## Work instructions:
Quote the listing in full, exactly as given, minus any pictures.

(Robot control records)
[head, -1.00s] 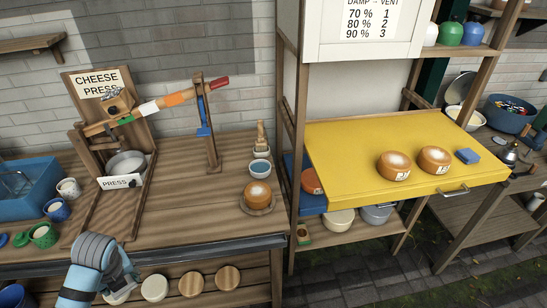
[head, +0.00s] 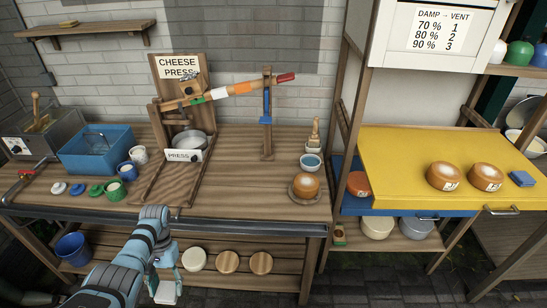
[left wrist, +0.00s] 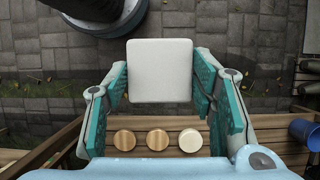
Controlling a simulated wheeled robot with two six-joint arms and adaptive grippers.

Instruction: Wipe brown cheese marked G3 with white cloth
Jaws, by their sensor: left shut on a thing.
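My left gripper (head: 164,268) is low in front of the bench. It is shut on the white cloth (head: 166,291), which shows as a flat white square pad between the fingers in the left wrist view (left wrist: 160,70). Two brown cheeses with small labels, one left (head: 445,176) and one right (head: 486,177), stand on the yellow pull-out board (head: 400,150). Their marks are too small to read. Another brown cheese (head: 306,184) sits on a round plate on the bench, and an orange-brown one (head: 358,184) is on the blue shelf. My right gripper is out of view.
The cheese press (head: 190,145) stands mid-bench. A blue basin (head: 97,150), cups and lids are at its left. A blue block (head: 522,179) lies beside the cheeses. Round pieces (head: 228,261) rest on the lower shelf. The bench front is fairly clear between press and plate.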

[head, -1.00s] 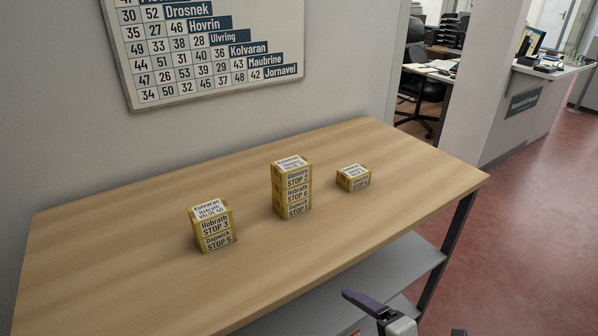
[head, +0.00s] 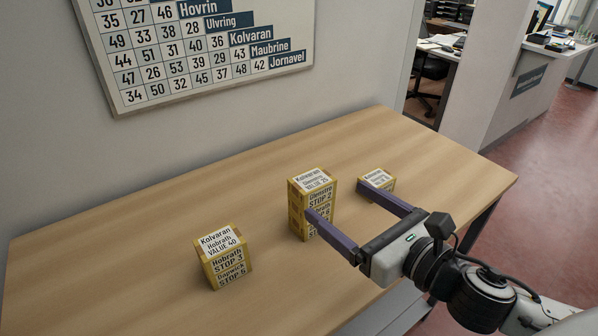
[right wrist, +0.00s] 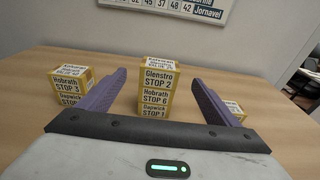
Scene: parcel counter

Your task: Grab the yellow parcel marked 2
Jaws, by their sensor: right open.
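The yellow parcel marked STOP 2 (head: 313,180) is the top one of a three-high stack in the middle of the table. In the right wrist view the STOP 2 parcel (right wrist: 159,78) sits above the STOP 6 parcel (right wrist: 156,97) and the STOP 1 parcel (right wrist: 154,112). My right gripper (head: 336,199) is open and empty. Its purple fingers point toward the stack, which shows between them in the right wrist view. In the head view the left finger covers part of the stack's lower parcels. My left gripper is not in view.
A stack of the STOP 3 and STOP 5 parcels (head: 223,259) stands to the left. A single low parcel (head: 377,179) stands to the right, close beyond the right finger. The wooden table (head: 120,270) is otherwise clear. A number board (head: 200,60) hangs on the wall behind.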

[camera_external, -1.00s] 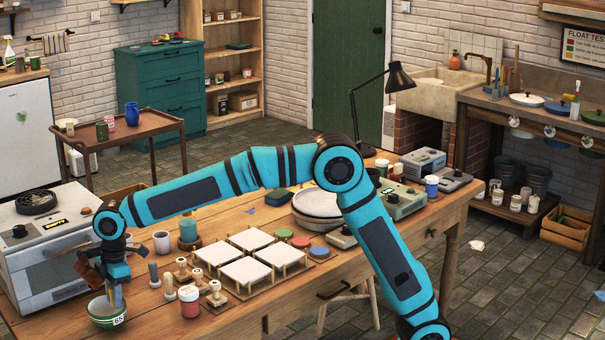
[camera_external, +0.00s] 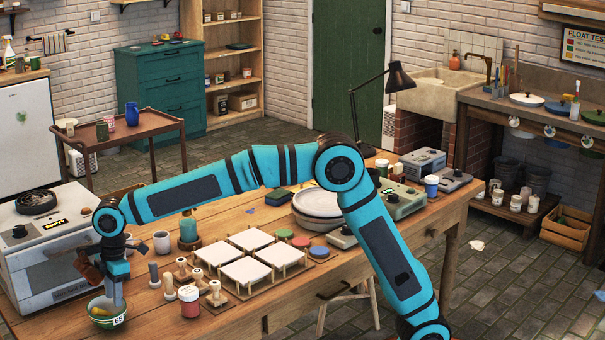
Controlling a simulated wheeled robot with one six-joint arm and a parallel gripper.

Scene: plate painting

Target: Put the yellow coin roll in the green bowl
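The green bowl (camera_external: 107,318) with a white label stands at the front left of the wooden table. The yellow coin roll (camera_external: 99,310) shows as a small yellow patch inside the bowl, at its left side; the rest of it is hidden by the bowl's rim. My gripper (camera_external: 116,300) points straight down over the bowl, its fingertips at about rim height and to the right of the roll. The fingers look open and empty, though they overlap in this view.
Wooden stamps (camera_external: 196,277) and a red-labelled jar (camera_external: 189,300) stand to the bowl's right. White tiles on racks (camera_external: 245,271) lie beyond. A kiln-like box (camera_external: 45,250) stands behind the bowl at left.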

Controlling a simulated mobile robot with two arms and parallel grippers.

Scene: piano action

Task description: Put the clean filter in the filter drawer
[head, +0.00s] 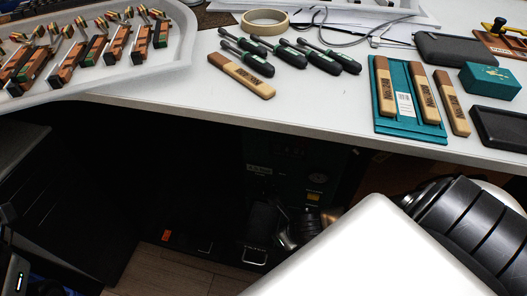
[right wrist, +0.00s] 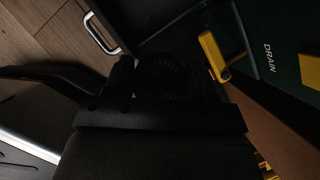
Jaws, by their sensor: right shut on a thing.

## Correct response:
[head, -1.00s] 
[head, +0.00s] 
[left wrist, +0.00s] 
Controlling a simulated wheeled robot with two six-joint arms and adaptive grippers.

Instruction: Wipe brown cheese marked G3 with white cloth
Jaws, by their sensor: left shut on a thing.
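My left gripper (head: 164,268) is low in front of the bench. It is shut on the white cloth (head: 166,291), which shows as a flat white square pad between the fingers in the left wrist view (left wrist: 160,70). Two brown cheeses with small labels, one left (head: 445,176) and one right (head: 486,177), stand on the yellow pull-out board (head: 400,150). Their marks are too small to read. Another brown cheese (head: 306,184) sits on a round plate on the bench, and an orange-brown one (head: 358,184) is on the blue shelf. My right gripper is out of view.
The cheese press (head: 190,145) stands mid-bench. A blue basin (head: 97,150), cups and lids are at its left. A blue block (head: 522,179) lies beside the cheeses. Round pieces (head: 228,261) rest on the lower shelf. The bench front is fairly clear between press and plate.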

[head, -1.00s] 
[head, +0.00s] 
[right wrist, +0.00s] 
Scene: parcel counter

Your task: Grab the yellow parcel marked 2
Jaws, by their sensor: right open.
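The yellow parcel marked STOP 2 (head: 313,180) is the top one of a three-high stack in the middle of the table. In the right wrist view the STOP 2 parcel (right wrist: 159,78) sits above the STOP 6 parcel (right wrist: 156,97) and the STOP 1 parcel (right wrist: 154,112). My right gripper (head: 336,199) is open and empty. Its purple fingers point toward the stack, which shows between them in the right wrist view. In the head view the left finger covers part of the stack's lower parcels. My left gripper is not in view.
A stack of the STOP 3 and STOP 5 parcels (head: 223,259) stands to the left. A single low parcel (head: 377,179) stands to the right, close beyond the right finger. The wooden table (head: 120,270) is otherwise clear. A number board (head: 200,60) hangs on the wall behind.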

[camera_external, -1.00s] 
[camera_external, +0.00s] 
Controlling a simulated wheeled robot with one six-joint arm and a parallel gripper.

Scene: plate painting

Target: Put the yellow coin roll in the green bowl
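The green bowl (camera_external: 107,318) with a white label stands at the front left of the wooden table. The yellow coin roll (camera_external: 99,310) shows as a small yellow patch inside the bowl, at its left side; the rest of it is hidden by the bowl's rim. My gripper (camera_external: 116,300) points straight down over the bowl, its fingertips at about rim height and to the right of the roll. The fingers look open and empty, though they overlap in this view.
Wooden stamps (camera_external: 196,277) and a red-labelled jar (camera_external: 189,300) stand to the bowl's right. White tiles on racks (camera_external: 245,271) lie beyond. A kiln-like box (camera_external: 45,250) stands behind the bowl at left.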

Controlling a simulated mobile robot with two arms and parallel grippers.

Scene: piano action

Task description: Put the clean filter in the filter drawer
[head, +0.00s] 
[right wrist, +0.00s] 
Jaws, by their sensor: right shut on a thing.

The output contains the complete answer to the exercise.